▶ **Requirements**
Count how many lines hold the word "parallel" and give that number as the whole answer.
* begin Records to process *
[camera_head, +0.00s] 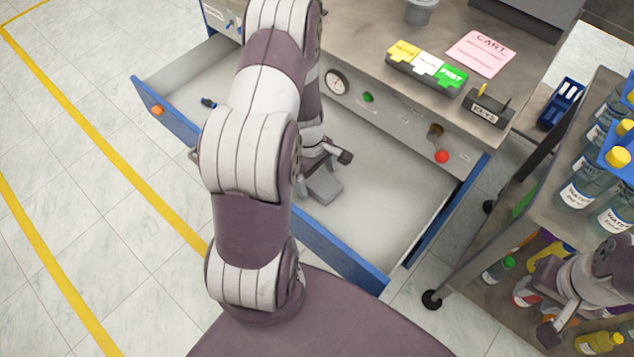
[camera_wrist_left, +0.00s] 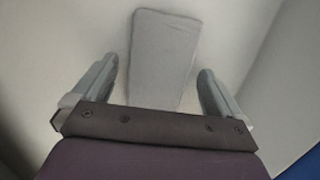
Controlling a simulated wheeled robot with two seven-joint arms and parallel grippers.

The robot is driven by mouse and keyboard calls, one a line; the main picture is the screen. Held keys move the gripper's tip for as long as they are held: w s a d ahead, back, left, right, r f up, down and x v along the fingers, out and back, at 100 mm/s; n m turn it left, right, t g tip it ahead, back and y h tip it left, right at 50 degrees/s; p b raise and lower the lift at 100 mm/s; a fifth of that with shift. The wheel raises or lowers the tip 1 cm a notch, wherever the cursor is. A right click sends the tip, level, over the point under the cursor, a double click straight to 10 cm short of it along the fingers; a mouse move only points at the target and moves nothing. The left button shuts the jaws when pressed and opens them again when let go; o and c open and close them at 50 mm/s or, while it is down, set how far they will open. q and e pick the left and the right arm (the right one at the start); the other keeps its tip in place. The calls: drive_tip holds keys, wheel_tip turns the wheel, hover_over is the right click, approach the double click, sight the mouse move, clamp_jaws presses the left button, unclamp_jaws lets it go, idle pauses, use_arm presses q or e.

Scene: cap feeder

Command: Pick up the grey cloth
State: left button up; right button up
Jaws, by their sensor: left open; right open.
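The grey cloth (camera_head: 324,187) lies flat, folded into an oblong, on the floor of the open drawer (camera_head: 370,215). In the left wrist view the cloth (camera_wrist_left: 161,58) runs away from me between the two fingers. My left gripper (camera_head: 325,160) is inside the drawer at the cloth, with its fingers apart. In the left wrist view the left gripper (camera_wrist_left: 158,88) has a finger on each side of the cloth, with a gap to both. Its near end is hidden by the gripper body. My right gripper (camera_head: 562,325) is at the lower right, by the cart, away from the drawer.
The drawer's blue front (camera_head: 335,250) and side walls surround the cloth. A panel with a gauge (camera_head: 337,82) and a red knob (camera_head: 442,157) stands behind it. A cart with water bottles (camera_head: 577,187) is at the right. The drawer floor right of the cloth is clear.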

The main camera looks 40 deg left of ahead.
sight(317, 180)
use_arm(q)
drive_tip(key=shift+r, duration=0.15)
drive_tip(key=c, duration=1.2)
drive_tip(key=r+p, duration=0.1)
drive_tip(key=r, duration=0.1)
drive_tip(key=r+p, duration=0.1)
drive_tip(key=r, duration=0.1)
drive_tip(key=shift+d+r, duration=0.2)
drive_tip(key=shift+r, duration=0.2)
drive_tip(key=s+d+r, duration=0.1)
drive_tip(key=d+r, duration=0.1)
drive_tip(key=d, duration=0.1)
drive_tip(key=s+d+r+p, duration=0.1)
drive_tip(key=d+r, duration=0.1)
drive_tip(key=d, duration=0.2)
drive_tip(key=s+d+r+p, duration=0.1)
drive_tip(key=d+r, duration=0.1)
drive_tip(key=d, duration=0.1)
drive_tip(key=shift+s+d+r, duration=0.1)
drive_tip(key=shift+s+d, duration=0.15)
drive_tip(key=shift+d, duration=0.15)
* end Records to process *
* begin Records to process *
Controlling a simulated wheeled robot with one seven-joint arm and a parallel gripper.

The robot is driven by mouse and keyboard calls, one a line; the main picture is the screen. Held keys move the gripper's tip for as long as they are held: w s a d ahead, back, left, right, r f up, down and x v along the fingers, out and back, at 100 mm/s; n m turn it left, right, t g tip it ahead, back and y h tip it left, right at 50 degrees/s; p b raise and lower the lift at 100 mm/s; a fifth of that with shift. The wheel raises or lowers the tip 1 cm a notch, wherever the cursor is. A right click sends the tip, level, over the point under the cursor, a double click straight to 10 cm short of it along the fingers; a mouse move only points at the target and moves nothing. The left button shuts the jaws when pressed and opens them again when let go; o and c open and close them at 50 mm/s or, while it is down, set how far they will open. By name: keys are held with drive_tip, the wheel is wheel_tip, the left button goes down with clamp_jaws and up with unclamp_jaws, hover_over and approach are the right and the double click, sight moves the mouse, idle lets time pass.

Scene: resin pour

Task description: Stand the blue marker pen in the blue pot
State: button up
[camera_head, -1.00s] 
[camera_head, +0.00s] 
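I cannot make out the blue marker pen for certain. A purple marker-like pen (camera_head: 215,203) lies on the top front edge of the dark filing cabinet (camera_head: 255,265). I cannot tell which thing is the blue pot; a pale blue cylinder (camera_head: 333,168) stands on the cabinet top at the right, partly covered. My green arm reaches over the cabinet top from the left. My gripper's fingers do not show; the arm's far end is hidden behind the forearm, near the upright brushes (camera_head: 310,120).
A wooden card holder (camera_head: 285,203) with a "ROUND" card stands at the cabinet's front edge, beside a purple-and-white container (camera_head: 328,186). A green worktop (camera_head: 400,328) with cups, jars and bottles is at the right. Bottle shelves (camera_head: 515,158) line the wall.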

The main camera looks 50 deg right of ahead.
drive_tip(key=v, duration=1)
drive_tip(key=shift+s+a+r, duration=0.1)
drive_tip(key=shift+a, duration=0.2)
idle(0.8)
* end Records to process *
▶ **Correct output**
2